Blend The Oats. Start by blending the oats into an oatmeal flour. Put oats into your blender and puree until a fine powder.
Combine The Rest of The Ingredients. Scrape down the sides of the blender and add milk, pumpkin puree, eggs, syrup, butter or oil, apple cider vinegar, vanilla, baking powder, baking soda, salt, cinnamon. and nutmeg. Puree 20-30 seconds, or until fully combined and evenly blended. Pause to scrape down the sides of the blender, as needed.
Let mixture rest for about 5 minutes while you heat a large skillet over medium-low heat. Grease the skillet with a little extra butter, ghee, oil, or cooking spray.

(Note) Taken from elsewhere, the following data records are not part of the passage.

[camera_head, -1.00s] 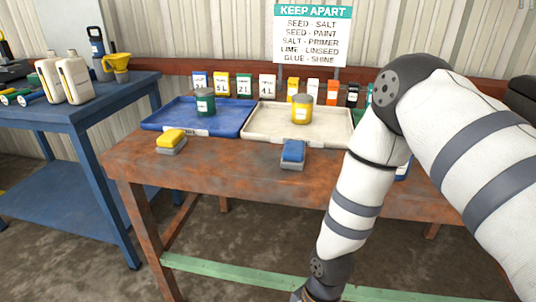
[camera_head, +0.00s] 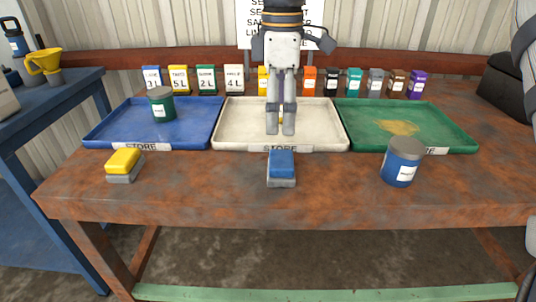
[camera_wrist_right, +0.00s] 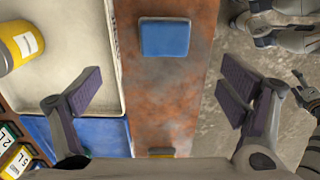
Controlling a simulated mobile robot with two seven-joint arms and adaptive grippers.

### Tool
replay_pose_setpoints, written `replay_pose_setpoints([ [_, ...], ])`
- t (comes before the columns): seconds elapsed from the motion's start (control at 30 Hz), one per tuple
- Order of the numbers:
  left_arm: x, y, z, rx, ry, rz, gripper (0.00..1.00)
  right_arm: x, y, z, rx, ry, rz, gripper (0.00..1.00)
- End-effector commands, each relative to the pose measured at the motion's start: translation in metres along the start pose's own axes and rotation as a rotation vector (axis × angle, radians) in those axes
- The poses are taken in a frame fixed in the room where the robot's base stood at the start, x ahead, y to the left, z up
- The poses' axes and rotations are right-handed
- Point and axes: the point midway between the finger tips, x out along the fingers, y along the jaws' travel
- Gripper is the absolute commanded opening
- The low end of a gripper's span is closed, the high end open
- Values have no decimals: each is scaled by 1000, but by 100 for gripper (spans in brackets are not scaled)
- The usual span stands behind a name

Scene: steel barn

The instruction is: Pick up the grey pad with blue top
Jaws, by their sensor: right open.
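The grey pad with blue top (camera_head: 282,167) lies on the rusty brown table, in front of the white tray. In the right wrist view its blue top (camera_wrist_right: 165,38) shows at the top centre, beyond the fingertips. My right gripper (camera_head: 281,130) hangs in front of the white tray in the head view, above and apart from the pad. In the right wrist view its two fingers (camera_wrist_right: 160,92) are spread wide with nothing between them.
A yellow-topped grey pad (camera_head: 124,163) lies left and a blue can (camera_head: 402,164) right on the table (camera_head: 340,195). Blue (camera_head: 195,138), white (camera_head: 235,133) and green (camera_head: 450,138) trays stand behind. A green can (camera_head: 161,104) and yellow can (camera_wrist_right: 20,45) stand in trays.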

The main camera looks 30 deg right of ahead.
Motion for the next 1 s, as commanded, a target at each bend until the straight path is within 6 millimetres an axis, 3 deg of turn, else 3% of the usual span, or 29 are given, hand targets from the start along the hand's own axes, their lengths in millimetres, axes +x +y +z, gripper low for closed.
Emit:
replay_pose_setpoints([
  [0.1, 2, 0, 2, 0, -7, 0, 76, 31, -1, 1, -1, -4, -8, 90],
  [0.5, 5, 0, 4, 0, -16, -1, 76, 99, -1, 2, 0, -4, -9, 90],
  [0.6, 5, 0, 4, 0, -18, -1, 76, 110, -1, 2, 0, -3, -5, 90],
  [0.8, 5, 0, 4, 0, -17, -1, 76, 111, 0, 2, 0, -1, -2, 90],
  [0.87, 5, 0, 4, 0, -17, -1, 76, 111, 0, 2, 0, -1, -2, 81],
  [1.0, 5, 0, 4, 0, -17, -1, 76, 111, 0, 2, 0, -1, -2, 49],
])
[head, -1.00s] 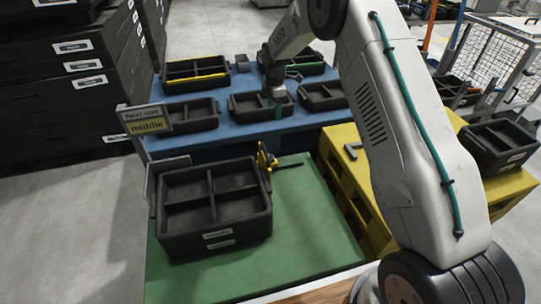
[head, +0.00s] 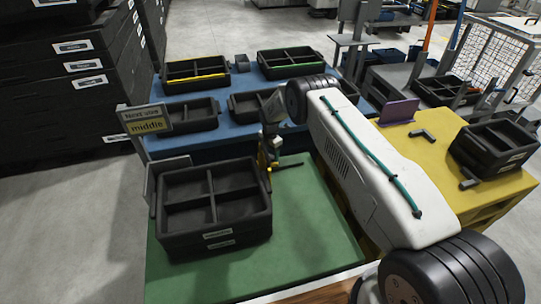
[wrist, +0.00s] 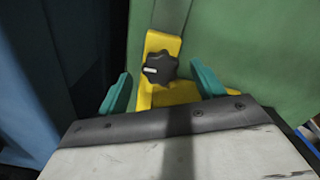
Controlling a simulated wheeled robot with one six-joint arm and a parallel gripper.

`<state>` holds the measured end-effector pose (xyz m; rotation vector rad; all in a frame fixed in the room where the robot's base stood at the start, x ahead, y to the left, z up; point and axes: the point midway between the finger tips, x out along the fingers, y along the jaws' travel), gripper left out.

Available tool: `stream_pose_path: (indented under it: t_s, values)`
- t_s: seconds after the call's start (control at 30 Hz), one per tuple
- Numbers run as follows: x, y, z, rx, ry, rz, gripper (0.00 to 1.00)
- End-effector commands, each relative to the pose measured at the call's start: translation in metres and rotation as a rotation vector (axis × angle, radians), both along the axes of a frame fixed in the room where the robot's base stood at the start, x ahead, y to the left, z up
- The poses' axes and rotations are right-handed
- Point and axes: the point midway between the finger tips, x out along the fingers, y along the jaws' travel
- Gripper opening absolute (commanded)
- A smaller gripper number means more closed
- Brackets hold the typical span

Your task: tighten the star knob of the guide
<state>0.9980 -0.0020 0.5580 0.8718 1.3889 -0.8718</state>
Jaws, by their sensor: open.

Cook The Pancakes. Scoop or pour the batter into skillet (I use a 1/4 cup measuring cup for this). Cook pancakes 3-5 minutes, or until bubbles form on the surface. Flip pancakes and cook another 1-2 minutes or until deep golden brown on the outside and cooked through on the inside. Repeat with remaining batter. If your pancakes are having a tough time cooking through or are coming out too thick, add an additional splash of milk to the batter.
Serve & Store. Enjoy pancakes warm with syrup, toasted pecans, a dollop of yogurt, or your favorite toppings. Store leftover pancakes in an airtight container in the fridge 2-3 days.